Given instruction: Output, please, exactly those lines of the listing that come before the line with "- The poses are", along with that line itself.

Data extract:
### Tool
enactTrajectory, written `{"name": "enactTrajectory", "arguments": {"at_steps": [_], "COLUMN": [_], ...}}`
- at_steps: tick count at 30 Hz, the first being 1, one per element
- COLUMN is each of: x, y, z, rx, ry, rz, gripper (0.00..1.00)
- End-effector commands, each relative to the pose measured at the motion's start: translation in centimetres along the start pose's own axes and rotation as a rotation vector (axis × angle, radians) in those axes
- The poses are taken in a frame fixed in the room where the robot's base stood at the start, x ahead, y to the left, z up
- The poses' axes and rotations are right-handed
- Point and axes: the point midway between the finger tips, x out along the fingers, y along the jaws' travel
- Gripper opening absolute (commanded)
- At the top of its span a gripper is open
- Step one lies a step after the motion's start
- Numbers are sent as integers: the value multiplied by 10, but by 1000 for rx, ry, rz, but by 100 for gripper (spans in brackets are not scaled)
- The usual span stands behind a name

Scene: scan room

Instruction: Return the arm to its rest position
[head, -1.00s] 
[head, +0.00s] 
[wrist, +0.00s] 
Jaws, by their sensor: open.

Answer below:
### Tool
enactTrajectory, written `{"name": "enactTrajectory", "arguments": {"at_steps": [_], "COLUMN": [_], ...}}`
- at_steps: tick count at 30 Hz, the first being 1, one per element
- COLUMN is each of: x, y, z, rx, ry, rz, gripper (0.00..1.00)
- End-effector commands, each relative to the pose measured at the motion's start: translation in centimetres along the start pose's own axes and rotation as a rotation vector (axis × angle, radians) in those axes
- The poses are taken in a frame fixed in the room where the robot's base stood at the start, x ahead, y to the left, z up

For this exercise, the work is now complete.